The request
Scan the listing below for the word "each" and state how many lines hold it. Write nothing but the number.

** start of Material provided **

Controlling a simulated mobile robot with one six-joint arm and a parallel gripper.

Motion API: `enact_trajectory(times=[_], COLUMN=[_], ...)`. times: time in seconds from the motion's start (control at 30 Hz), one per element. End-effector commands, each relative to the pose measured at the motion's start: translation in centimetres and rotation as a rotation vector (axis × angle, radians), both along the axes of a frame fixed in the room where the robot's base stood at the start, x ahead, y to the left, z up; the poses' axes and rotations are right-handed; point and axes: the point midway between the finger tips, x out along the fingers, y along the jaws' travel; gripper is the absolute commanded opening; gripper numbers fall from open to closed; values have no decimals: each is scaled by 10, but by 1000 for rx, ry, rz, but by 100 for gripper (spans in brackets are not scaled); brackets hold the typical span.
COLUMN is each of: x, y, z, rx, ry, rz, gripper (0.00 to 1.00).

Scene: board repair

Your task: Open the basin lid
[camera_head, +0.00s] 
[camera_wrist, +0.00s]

** end of Material provided **

Answer in full
2